Give again, word for word, only the lines from the one containing "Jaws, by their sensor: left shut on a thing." through the final line.
-- start --
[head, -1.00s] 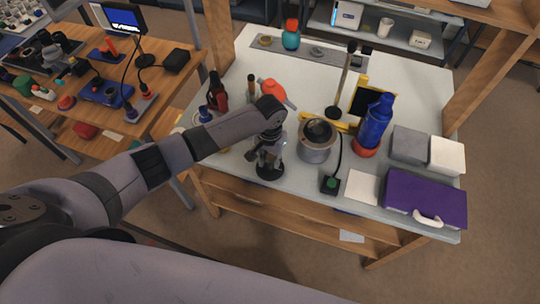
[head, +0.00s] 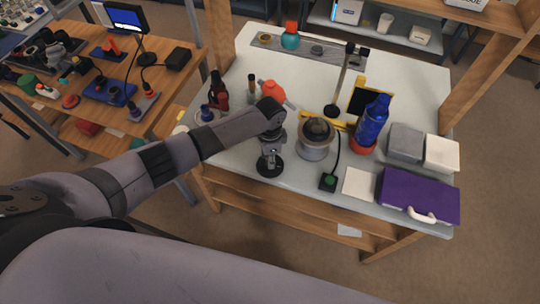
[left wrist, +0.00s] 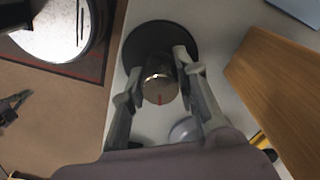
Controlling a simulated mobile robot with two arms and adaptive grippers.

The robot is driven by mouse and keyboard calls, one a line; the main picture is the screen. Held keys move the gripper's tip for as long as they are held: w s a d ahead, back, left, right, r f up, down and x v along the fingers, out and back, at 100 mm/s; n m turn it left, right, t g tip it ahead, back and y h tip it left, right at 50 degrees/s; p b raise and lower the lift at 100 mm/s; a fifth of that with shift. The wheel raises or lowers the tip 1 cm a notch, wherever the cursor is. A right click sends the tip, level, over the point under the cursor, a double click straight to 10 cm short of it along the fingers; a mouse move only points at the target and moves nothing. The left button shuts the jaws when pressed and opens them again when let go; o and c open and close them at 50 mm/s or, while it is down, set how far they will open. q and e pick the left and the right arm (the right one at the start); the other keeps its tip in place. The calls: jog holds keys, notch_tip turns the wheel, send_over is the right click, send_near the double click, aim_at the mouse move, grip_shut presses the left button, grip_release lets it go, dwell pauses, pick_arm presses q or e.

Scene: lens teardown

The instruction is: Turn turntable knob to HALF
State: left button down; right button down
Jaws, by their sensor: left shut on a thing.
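A dark round base (head: 270,169) stands near the front edge of the white table. In the left wrist view the dark disc (left wrist: 134,42) carries a shiny metal knob (left wrist: 160,90) with a short red mark on its face. My left gripper (head: 271,150) is over this base, pointing down. In the left wrist view its two fingers (left wrist: 158,75) lie on either side of the knob and are shut on it. The fingers hide part of the knob's sides, and I cannot read any setting labels. My right gripper is not in view.
A silver cylinder with a dark top (head: 314,140) stands close to the right of my left gripper. A small box with a green button (head: 328,181), a blue bottle (head: 372,122) and a purple case (head: 418,196) are further right. Bottles (head: 219,92) stand behind left.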

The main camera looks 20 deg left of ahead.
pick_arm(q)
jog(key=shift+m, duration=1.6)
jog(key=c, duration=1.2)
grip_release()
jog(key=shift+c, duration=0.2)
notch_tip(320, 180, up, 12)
-- end --
> _Result for this exercise_
Jaws, by their sensor: left shut on a thing.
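A dark round base (head: 270,169) stands near the front edge of the white table. In the left wrist view the dark disc (left wrist: 134,42) carries a shiny metal knob (left wrist: 160,90) with a short red mark on its face. My left gripper (head: 271,150) is over this base, pointing down. In the left wrist view its two fingers (left wrist: 158,75) lie on either side of the knob and are shut on it. The fingers hide part of the knob's sides, and I cannot read any setting labels. My right gripper is not in view.
A silver cylinder with a dark top (head: 314,140) stands close to the right of my left gripper. A small box with a green button (head: 328,181), a blue bottle (head: 372,122) and a purple case (head: 418,196) are further right. Bottles (head: 219,92) stand behind left.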

The main camera looks 20 deg left of ahead.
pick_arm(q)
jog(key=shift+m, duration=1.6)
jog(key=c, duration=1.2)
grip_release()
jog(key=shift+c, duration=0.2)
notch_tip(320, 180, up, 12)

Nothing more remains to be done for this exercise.